## START Data shown

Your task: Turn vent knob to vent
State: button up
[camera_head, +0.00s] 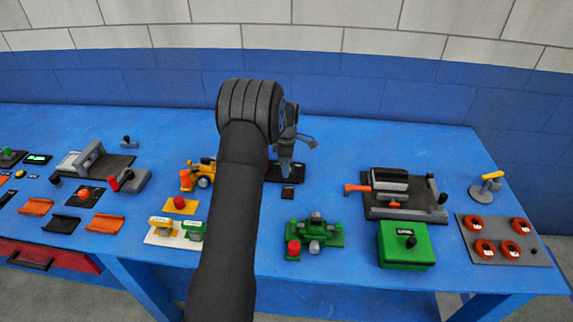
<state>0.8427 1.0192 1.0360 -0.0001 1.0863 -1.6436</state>
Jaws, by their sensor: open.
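My gripper (286,168) points down over a dark panel (302,172) at the middle back of the blue table. It is open, and its fingers look small and partly overlapped. My dark arm hides the left part of this panel. A vent knob cannot be picked out for certain; it may be on the dark panel, hidden by my gripper. A small dark block (288,193) lies just in front of the panel. Whether my fingers touch anything is too small to tell.
A green valve device (316,236) with a red knob stands in front. A grey fixture (400,194) and a green box (405,246) are to the right, with a plate of red rings (535,254) beyond. A yellow machine (207,168) stands left of my arm. The back right tabletop is clear.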

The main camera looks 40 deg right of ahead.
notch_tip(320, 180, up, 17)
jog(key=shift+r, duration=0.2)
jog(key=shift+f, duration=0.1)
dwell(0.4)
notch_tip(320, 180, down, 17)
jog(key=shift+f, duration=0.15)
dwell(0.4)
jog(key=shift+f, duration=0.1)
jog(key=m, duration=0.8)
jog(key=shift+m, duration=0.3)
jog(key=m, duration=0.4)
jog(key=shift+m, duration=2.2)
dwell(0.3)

## END Data shown

Problem details => Repeat the material above in full and exactly, omitting the pictures.

Response for this exercise =>
Your task: Turn vent knob to vent
State: button up
[camera_head, +0.00s] 
<state>0.8427 1.0192 1.0360 -0.0001 1.0863 -1.6436</state>
Jaws, by their sensor: open.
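My gripper (286,168) points down over a dark panel (302,172) at the middle back of the blue table. It is open, and its fingers look small and partly overlapped. My dark arm hides the left part of this panel. A vent knob cannot be picked out for certain; it may be on the dark panel, hidden by my gripper. A small dark block (288,193) lies just in front of the panel. Whether my fingers touch anything is too small to tell.
A green valve device (316,236) with a red knob stands in front. A grey fixture (400,194) and a green box (405,246) are to the right, with a plate of red rings (535,254) beyond. A yellow machine (207,168) stands left of my arm. The back right tabletop is clear.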

The main camera looks 40 deg right of ahead.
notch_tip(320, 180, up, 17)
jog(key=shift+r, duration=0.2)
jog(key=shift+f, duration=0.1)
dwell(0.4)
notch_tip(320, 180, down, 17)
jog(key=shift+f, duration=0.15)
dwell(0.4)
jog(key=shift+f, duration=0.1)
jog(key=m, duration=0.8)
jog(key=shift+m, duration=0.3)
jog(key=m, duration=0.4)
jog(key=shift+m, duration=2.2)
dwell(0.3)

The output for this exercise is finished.